In the 19th century Swedish agriculture underwent big changes. The earlier agriculture system was founded on a high share of permanent meadows where winter feed for the livestock was harvested. The manure was spread on the arable land where food for humans were grown. During the summer (4-6 months depending on where in Sweden you were) livestock grazed the utmarker (back country) the land which now mostly is densely forested, but was much more open in those days. With the introduction of crop rotations the production of fodder was brought into the arable land and at the same time most of the permanent meadows were plowed and converted to arable land. Through the use of leguminous plants, in particular clover, the availability of the important nitrogen increased substantially.
The population also grew, but food production increased considerably more than the population. According to the recently published Agrar revolution by professor Mats Morell, the total energy production per person and day went from 4,000 kcal in the beginning of the 19th century to more than 5,000 kcal in the end of the century and the availability of animal foods was even higher than the consumption today.

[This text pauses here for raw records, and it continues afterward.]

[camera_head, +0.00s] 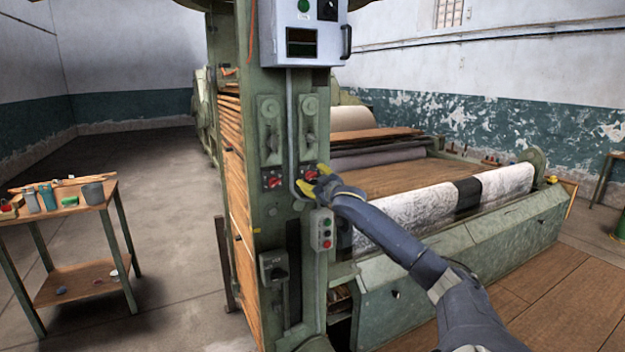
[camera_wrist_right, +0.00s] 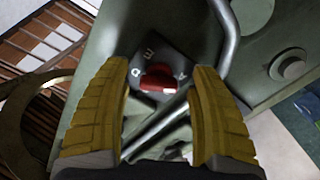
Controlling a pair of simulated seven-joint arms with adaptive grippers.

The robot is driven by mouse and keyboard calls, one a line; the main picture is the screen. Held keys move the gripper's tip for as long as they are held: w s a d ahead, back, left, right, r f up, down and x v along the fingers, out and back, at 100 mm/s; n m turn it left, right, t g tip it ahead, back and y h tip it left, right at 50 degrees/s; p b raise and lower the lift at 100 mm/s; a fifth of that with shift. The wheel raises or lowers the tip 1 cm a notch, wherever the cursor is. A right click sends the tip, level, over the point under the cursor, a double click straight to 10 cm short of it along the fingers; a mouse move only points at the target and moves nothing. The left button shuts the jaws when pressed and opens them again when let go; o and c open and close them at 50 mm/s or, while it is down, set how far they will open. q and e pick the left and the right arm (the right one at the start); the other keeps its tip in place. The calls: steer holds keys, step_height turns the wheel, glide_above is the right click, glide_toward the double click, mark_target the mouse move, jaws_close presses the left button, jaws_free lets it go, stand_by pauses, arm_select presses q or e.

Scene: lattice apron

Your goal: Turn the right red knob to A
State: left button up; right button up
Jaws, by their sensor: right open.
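The right red knob (camera_head: 310,175) is on the green machine column, beside the left red knob (camera_head: 273,182). My right gripper (camera_head: 322,182) is at the right knob, its yellow fingers partly covering that area. In the right wrist view the red knob (camera_wrist_right: 158,80) sits on a dark dial plate (camera_wrist_right: 165,58) with letters, among them D at its left and A at its right. The fingers of my right gripper (camera_wrist_right: 162,105) stand open on either side of it, with gaps. A pale mark shows at the knob's lower right. My left gripper is out of view.
A push-button box (camera_head: 322,230) hangs below the knobs, and a grey control cabinet (camera_head: 303,35) is above. A grey conduit (camera_head: 291,130) runs down between the knobs. A wooden side table (camera_head: 75,205) with cups and tools stands at the left; the floor between is clear.

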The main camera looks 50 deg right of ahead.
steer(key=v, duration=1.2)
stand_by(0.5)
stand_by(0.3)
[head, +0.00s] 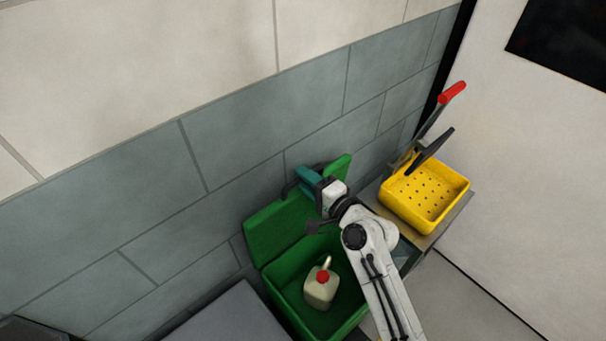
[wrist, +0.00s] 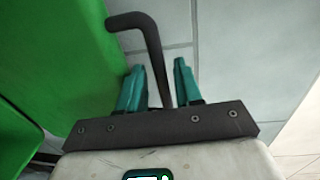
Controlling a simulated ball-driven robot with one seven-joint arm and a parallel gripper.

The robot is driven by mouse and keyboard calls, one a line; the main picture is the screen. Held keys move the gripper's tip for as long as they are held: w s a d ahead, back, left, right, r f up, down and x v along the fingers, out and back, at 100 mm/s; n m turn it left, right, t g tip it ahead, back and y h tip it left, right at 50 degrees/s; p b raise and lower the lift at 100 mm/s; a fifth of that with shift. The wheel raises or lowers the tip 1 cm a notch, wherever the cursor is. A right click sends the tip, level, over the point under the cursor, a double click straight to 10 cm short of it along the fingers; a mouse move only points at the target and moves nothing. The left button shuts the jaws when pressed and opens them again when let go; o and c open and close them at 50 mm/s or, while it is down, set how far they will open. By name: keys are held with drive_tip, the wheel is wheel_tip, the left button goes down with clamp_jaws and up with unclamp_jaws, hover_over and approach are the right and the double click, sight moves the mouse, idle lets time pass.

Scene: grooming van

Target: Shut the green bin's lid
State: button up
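The green bin (head: 284,283) stands against the tiled wall. Its green lid (head: 277,229) is open, tilted up and back toward the wall; part of it also shows at the left of the wrist view (wrist: 60,60). A dark bent handle (wrist: 150,45) comes off the lid. My gripper (head: 308,178) is at the lid's upper right part, by the handle. In the wrist view my gripper's teal fingers (wrist: 158,75) are apart, with the handle between them and gaps visible on both sides. Part of the lid is hidden behind my gripper and arm.
A cream jug (head: 321,288) with a red cap stands inside the bin. A grey surface (head: 232,318) lies left of the bin.

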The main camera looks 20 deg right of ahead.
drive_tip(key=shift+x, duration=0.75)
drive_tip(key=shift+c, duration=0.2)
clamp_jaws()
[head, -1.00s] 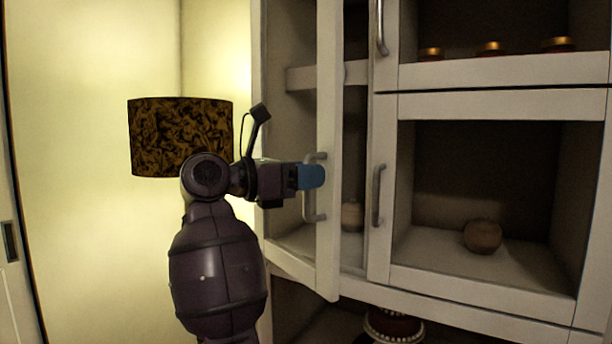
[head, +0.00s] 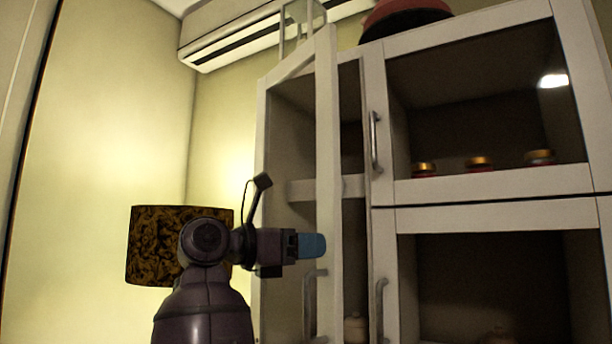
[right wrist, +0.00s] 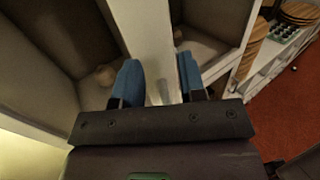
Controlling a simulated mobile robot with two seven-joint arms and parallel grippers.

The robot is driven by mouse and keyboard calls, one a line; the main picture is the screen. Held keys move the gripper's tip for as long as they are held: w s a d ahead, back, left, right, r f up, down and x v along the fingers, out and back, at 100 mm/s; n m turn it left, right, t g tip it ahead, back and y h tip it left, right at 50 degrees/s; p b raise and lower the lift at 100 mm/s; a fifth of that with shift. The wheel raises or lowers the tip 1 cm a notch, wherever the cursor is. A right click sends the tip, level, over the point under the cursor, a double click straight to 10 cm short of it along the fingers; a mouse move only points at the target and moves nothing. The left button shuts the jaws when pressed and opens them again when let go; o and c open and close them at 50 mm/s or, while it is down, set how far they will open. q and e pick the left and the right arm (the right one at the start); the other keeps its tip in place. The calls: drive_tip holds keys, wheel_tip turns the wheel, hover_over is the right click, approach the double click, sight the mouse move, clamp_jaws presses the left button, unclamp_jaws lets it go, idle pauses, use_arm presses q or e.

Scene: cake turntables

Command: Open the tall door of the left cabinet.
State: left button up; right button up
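The tall white door (head: 328,130) of the left cabinet stands swung outward, seen nearly edge-on in the head view, with the shelves behind it showing. Its metal handle (head: 311,305) is on the lower part of the door. My right gripper (head: 310,245) has blue fingertips and is beside the door, just above the handle in the head view. In the right wrist view the two blue fingers (right wrist: 160,80) are spread apart, with the white door edge (right wrist: 145,35) seen between and beyond them. Whether they touch the door cannot be told. My left gripper is not in view.
A dark patterned lampshade (head: 155,245) stands left behind my right arm. The neighbouring glass-fronted doors (head: 480,200) are closed, with jars (head: 480,163) inside. An air conditioner (head: 250,38) hangs above. Red floor (right wrist: 285,110) shows at right in the wrist view.

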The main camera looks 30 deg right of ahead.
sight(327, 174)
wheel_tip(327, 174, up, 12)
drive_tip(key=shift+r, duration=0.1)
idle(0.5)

The higher yields were mostly gained through an intensification of work. People worked more and a longer time of the year. One such example is the introduction of potatoes. The potato gave a higher yield but it also prolonged the work in the fields as it was planted after the grain was sown and harvested after the grain harvest. Finally, a lot of the potatoes were further processed into brännvin (vodka) during winter. In a similar way more and better feed gave more milk, and more cheese- and buttermaking. The increase in animal production also took more time.